>> start Data excerpt

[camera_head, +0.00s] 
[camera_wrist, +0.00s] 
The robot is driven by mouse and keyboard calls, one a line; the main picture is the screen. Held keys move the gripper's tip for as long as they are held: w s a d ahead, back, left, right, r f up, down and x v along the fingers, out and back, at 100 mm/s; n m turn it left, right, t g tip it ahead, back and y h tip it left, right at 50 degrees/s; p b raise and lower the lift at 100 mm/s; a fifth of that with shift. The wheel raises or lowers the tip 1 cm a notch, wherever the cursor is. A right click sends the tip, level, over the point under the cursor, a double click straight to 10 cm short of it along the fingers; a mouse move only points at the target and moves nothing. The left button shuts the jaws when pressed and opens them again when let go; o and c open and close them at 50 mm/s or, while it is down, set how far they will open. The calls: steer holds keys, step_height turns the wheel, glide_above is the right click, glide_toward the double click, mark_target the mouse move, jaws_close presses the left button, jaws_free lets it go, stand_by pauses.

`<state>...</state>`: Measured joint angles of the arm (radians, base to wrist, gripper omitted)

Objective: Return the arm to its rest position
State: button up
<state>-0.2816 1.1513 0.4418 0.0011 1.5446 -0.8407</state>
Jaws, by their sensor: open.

>> end Data excerpt

=== Written task ===
Quote every line of the data, word for word.

=== Problem solution ===
[camera_head, +0.00s] 
[camera_wrist, +0.00s] 
The robot is driven by mouse and keyboard calls, one a line; the main picture is the screen. Held keys move the gripper's tip for as long as they are held: w s a d ahead, back, left, right, r f up, down and x v along the fingers, out and back, at 100 mm/s; n m turn it left, right, t g tip it ahead, back and y h tip it left, right at 50 degrees/s; p b raise and lower the lift at 100 mm/s; a fifth of that with shift. The wheel raises or lowers the tip 1 cm a notch, wherever the cursor is. A right click sends the tip, level, over the point under the cursor, a double click straight to 10 cm short of it along the fingers; a mouse move only points at the target and moves nothing. The left button shuts the jaws when pressed and opens them again when let go; o and c open and close them at 50 mm/s or, while it is down, set how far they will open. The calls: steer holds keys, step_height turns the wheel, glide_above is the right click, glide_toward the double click, mark_target the mouse move, jaws_close presses the left button, jaws_free lets it go, stand_by pauses.

`<state>...</state>`: Measured joint angles of the arm (radians, base to wrist, gripper omitted)

Objective: Return the arm to its rest position
State: button up
<state>-0.2816 1.1513 0.4418 0.0011 1.5446 -0.8407</state>
Jaws, by their sensor: open.

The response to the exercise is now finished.